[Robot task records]
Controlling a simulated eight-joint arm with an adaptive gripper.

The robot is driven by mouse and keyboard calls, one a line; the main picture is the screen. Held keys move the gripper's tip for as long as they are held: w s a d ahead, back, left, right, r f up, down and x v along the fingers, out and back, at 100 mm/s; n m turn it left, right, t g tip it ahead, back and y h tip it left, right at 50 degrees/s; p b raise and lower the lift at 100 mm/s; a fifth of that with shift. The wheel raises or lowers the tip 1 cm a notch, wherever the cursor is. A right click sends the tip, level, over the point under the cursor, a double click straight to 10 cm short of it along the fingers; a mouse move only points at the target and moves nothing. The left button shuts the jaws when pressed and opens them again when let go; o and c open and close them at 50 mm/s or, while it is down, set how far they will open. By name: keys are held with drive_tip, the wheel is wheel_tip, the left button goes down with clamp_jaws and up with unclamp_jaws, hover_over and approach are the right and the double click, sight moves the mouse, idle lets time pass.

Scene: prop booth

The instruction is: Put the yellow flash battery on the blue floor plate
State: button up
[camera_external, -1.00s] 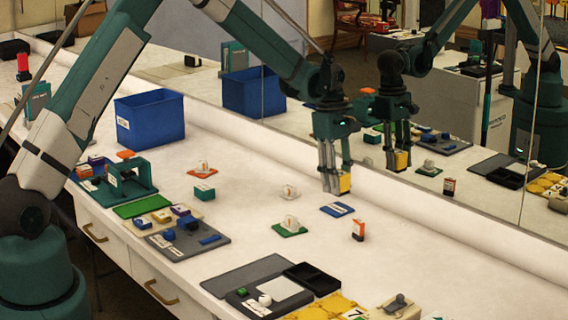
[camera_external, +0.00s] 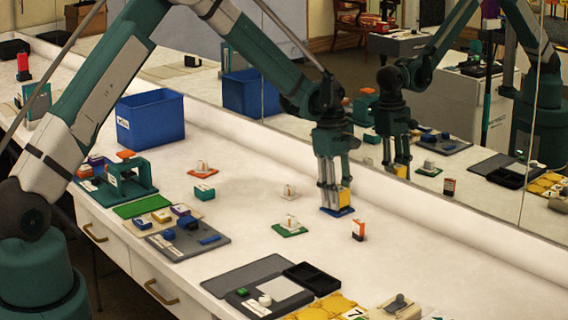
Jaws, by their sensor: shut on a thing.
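The yellow flash battery (camera_external: 345,198) is between the fingers of my gripper (camera_external: 336,204), near the mirror at the back of the counter. My gripper is shut on it and points down. The blue floor plate (camera_external: 340,211) lies flat on the white counter directly under the gripper, and the fingers hide much of it. The battery is upright and low over the plate. I cannot tell whether its underside touches the plate.
An orange-and-white block (camera_external: 358,230) stands right of the plate. A green plate with a white item (camera_external: 290,228) lies to the left and nearer. A blue bin (camera_external: 150,121) stands farther left. The mirror (camera_external: 440,150) runs along the back.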

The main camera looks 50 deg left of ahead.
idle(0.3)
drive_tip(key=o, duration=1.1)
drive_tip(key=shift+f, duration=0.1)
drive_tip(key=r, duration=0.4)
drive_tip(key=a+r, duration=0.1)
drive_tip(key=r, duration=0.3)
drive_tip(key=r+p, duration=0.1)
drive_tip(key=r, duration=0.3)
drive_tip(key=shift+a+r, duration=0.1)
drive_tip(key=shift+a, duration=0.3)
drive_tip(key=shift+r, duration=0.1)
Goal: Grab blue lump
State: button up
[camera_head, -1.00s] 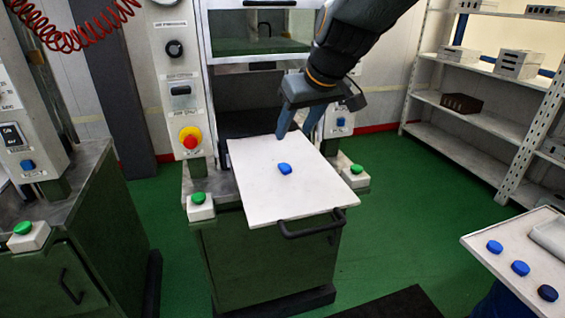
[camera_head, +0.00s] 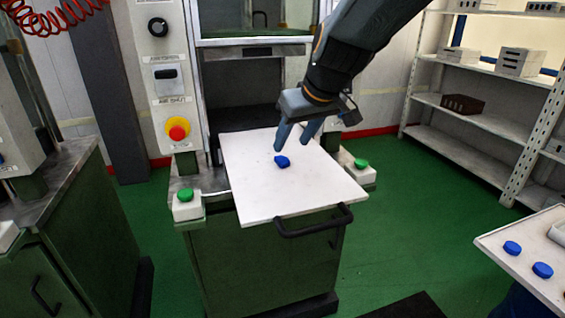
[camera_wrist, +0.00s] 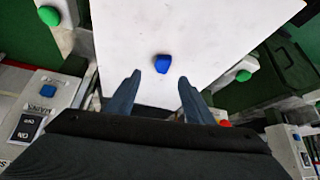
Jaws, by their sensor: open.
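The blue lump (camera_head: 282,161) lies on the white board (camera_head: 300,195) that sticks out from the press. In the wrist view the blue lump (camera_wrist: 162,63) is ahead of the fingertips and roughly midway between them, apart from both. My gripper (camera_head: 293,143) is open and empty, with its fingers pointing down over the board, close to the lump on its far side. In the wrist view my gripper (camera_wrist: 160,82) shows two blue-grey fingers spread wide.
Green buttons on white boxes (camera_head: 187,207) (camera_head: 360,172) flank the board. A black handle (camera_head: 314,224) is at its front edge. The board around the lump is clear.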

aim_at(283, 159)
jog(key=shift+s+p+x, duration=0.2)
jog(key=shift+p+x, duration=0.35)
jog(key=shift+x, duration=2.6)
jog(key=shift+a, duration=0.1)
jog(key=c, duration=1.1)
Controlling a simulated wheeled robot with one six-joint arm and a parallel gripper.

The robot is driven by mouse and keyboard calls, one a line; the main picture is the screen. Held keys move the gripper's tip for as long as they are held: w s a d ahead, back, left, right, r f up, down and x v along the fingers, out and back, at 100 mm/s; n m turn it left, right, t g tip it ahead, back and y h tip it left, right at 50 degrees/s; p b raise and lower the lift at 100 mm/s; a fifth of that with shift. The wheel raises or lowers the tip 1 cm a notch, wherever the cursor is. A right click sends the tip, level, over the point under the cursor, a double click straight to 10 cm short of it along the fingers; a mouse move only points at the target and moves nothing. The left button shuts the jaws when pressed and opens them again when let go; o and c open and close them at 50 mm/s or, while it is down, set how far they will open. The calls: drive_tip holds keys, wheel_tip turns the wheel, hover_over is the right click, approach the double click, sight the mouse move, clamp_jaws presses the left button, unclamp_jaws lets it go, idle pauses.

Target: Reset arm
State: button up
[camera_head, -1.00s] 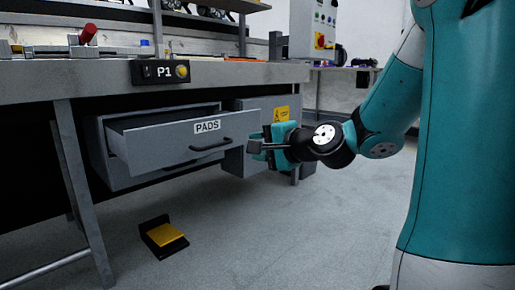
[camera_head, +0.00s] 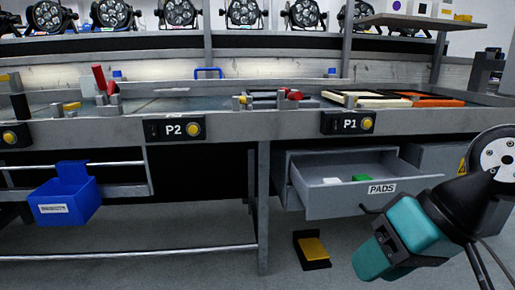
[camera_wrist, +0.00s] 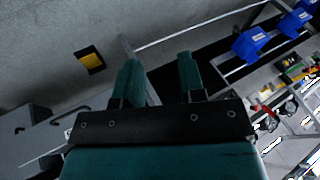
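My gripper (camera_head: 400,242) hangs at the lower right of the head view, angled down, in front of the PADS drawer. In the wrist view its two teal fingers (camera_wrist: 160,76) stand apart with nothing between them. The grey PADS drawer (camera_head: 340,204) is pulled open under the bench; a white item (camera_head: 331,181) and a green item (camera_head: 361,178) lie inside. My gripper overlaps the drawer's lower right edge in the picture; whether they touch cannot be told.
The bench (camera_head: 225,125) spans the head view, with par cans (camera_head: 175,12) on the rack behind. A yellow and black pedal (camera_head: 312,251) lies on the floor below the drawer. A blue bin (camera_head: 65,203) hangs at left. The floor in front looks clear.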

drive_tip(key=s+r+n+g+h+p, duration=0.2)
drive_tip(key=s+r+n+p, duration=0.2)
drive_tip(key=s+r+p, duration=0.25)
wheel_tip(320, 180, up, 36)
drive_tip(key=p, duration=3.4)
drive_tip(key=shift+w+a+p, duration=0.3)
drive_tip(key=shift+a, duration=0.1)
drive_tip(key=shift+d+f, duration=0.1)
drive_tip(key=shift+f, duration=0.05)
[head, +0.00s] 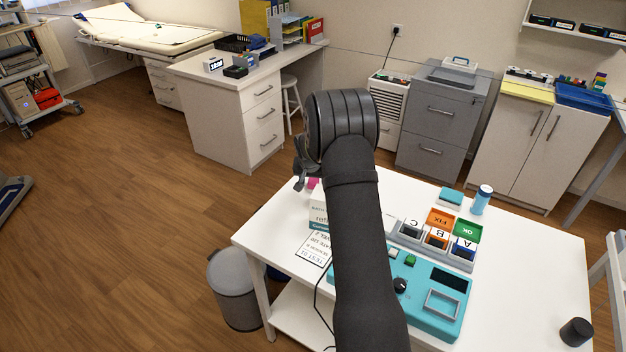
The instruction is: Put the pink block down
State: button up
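A small patch of pink, the pink block (313,184), shows just right of my gripper's fingertips and above a white box. Most of it is hidden by my arm. My gripper (299,183) is seen from behind and the side at the table's far left corner, with its fingers pointing down. I cannot tell whether the fingers touch the block, or whether the block is held or rests on the box. The white table (530,255) stands below my arm.
The white box (318,207) and a printed sheet (312,248) are left of my arm. Right of it are a teal device (437,318), lettered trays (437,238), a teal block (451,196), a blue bottle (481,200) and a black cylinder (576,332). The table's right side is mostly clear.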

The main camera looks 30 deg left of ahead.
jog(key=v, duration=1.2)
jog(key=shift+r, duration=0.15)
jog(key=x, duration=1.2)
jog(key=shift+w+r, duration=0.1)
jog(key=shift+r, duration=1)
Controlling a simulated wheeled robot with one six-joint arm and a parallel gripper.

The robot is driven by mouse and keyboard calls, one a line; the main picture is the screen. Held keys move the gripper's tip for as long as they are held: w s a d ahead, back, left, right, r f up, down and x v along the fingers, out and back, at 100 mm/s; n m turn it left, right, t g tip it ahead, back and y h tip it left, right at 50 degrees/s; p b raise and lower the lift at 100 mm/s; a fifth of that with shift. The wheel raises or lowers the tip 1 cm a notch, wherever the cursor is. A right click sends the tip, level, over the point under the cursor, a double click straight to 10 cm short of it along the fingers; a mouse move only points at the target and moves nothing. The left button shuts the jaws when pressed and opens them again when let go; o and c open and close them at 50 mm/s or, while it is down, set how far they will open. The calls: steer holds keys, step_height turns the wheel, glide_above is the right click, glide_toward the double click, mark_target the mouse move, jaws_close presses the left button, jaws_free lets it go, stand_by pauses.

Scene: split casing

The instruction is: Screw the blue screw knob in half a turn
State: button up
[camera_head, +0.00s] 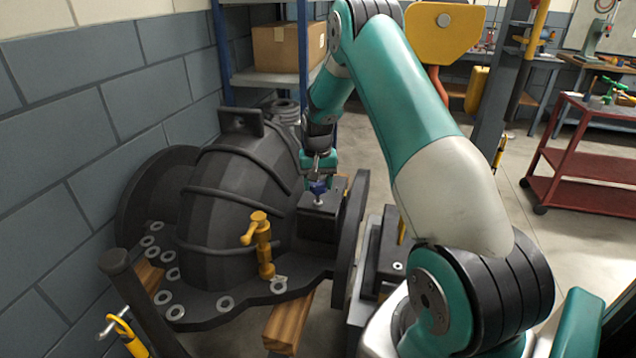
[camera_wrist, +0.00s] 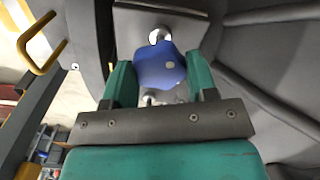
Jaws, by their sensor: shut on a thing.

◆ Exercise details: Return the records exactly. Don't carry the pictures over.

◆ Solved exercise:
Controlling a simulated eight-joint arm with an adaptive gripper.

The robot is driven by mouse and keyboard calls, one a line; the main picture is the screen. Held keys move the gripper's tip for as long as they are held: w s a d ahead, back, left, right, r f up, down and x v along the fingers, out and back, at 100 mm/s; n m turn it left, right, t g tip it ahead, back and y h tip it left, right at 50 degrees/s; p b raise and lower the lift at 100 mm/s; a fifth of that with shift. The wheel raises or lowers the tip 1 cm a notch, wherever the cursor is. A right click sends the tip, level, over the point under the cursor, a double click straight to 10 cm short of it along the fingers; a mouse move only points at the target and moves nothing. The left button shuts the jaws when pressed and opens them again when let go; o and c open and close them at 50 mm/s or, while it is down, set how far they will open. By name: keys are held with drive_tip, the wheel is wheel_tip, the left button goes down with clamp_jaws and up with unclamp_jaws, hover_over and approach are the right and the double click, sight moves the mouse, idle lets time pass.

Scene: prop booth

The instruction is: Put the yellow flash battery on the blue floor plate
State: button up
[camera_external, -1.00s] 
[camera_external, +0.00s] 
Jaws, by their sensor: shut on a thing.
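The yellow flash battery (camera_external: 345,198) is between the fingers of my gripper (camera_external: 336,204), near the mirror at the back of the counter. My gripper is shut on it and points down. The blue floor plate (camera_external: 340,211) lies flat on the white counter directly under the gripper, and the fingers hide much of it. The battery is upright and low over the plate. I cannot tell whether its underside touches the plate.
An orange-and-white block (camera_external: 358,230) stands right of the plate. A green plate with a white item (camera_external: 290,228) lies to the left and nearer. A blue bin (camera_external: 150,121) stands farther left. The mirror (camera_external: 440,150) runs along the back.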

The main camera looks 50 deg left of ahead.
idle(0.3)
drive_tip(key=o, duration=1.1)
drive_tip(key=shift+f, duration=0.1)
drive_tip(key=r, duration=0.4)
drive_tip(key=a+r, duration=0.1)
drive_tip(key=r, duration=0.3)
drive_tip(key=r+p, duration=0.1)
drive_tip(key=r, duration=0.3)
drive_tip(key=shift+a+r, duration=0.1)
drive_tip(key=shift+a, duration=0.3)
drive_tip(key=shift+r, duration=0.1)
Goal: Grab blue lump
State: button up
[camera_head, -1.00s] 
[camera_head, +0.00s] 
[camera_wrist, +0.00s] 
Jaws, by their sensor: open.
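The blue lump (camera_head: 282,161) lies on the white board (camera_head: 300,195) that sticks out from the press. In the wrist view the blue lump (camera_wrist: 162,63) is ahead of the fingertips and roughly midway between them, apart from both. My gripper (camera_head: 293,143) is open and empty, with its fingers pointing down over the board, close to the lump on its far side. In the wrist view my gripper (camera_wrist: 160,82) shows two blue-grey fingers spread wide.
Green buttons on white boxes (camera_head: 187,207) (camera_head: 360,172) flank the board. A black handle (camera_head: 314,224) is at its front edge. The board around the lump is clear.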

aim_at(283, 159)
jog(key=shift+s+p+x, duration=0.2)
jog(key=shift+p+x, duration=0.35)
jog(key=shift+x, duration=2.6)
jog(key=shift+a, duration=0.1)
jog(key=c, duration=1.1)
Controlling a simulated wheeled robot with one six-joint arm and a parallel gripper.

The robot is driven by mouse and keyboard calls, one a line; the main picture is the screen. Held keys move the gripper's tip for as long as they are held: w s a d ahead, back, left, right, r f up, down and x v along the fingers, out and back, at 100 mm/s; n m turn it left, right, t g tip it ahead, back and y h tip it left, right at 50 degrees/s; p b raise and lower the lift at 100 mm/s; a fifth of that with shift. The wheel raises or lowers the tip 1 cm a notch, wherever the cursor is. A right click sends the tip, level, over the point under the cursor, a double click straight to 10 cm short of it along the fingers; a mouse move only points at the target and moves nothing. The left button shuts the jaws when pressed and opens them again when let go; o and c open and close them at 50 mm/s or, while it is down, set how far they will open. The calls: drive_tip holds keys, wheel_tip turns the wheel, hover_over is the right click, approach the double click, sight the mouse move, clamp_jaws presses the left button, unclamp_jaws lets it go, idle pauses.

Target: Reset arm
State: button up
[camera_head, -1.00s] 
[camera_head, +0.00s] 
[camera_wrist, +0.00s] 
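My gripper (camera_head: 400,242) hangs at the lower right of the head view, angled down, in front of the PADS drawer. In the wrist view its two teal fingers (camera_wrist: 160,76) stand apart with nothing between them. The grey PADS drawer (camera_head: 340,204) is pulled open under the bench; a white item (camera_head: 331,181) and a green item (camera_head: 361,178) lie inside. My gripper overlaps the drawer's lower right edge in the picture; whether they touch cannot be told.
The bench (camera_head: 225,125) spans the head view, with par cans (camera_head: 175,12) on the rack behind. A yellow and black pedal (camera_head: 312,251) lies on the floor below the drawer. A blue bin (camera_head: 65,203) hangs at left. The floor in front looks clear.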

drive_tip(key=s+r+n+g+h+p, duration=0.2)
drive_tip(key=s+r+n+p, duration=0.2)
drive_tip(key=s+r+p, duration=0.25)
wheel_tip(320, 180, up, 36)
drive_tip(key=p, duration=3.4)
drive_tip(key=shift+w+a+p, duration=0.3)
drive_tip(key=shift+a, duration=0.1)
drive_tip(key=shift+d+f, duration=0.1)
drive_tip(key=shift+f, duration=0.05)
[head, +0.00s] 
The instruction is: Put the pink block down
State: button up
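A small patch of pink, the pink block (313,184), shows just right of my gripper's fingertips and above a white box. Most of it is hidden by my arm. My gripper (299,183) is seen from behind and the side at the table's far left corner, with its fingers pointing down. I cannot tell whether the fingers touch the block, or whether the block is held or rests on the box. The white table (530,255) stands below my arm.
The white box (318,207) and a printed sheet (312,248) are left of my arm. Right of it are a teal device (437,318), lettered trays (437,238), a teal block (451,196), a blue bottle (481,200) and a black cylinder (576,332). The table's right side is mostly clear.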

The main camera looks 30 deg left of ahead.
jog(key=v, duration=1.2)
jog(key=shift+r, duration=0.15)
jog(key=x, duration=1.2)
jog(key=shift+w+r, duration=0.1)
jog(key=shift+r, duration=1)
Controlling a simulated wheeled robot with one six-joint arm and a parallel gripper.

The robot is driven by mouse and keyboard calls, one a line; the main picture is the screen. Held keys move the gripper's tip for as long as they are held: w s a d ahead, back, left, right, r f up, down and x v along the fingers, out and back, at 100 mm/s; n m turn it left, right, t g tip it ahead, back and y h tip it left, right at 50 degrees/s; p b raise and lower the lift at 100 mm/s; a fifth of that with shift. The wheel raises or lowers the tip 1 cm a notch, wherever the cursor is. A right click sends the tip, level, over the point under the cursor, a double click straight to 10 cm short of it along the fingers; a mouse move only points at the target and moves nothing. The left button shuts the jaws when pressed and opens them again when let go; o and c open and close them at 50 mm/s or, while it is down, set how far they will open. The calls: steer holds keys, step_height turns the wheel, glide_above is the right click, glide_toward the double click, mark_target the mouse move, jaws_close presses the left button, jaws_free lets it go, stand_by pauses.

Scene: split casing

The instruction is: Screw the blue screw knob in half a turn
State: button up
[camera_head, +0.00s] 
[camera_wrist, +0.00s] 
Jaws, by their sensor: shut on a thing.

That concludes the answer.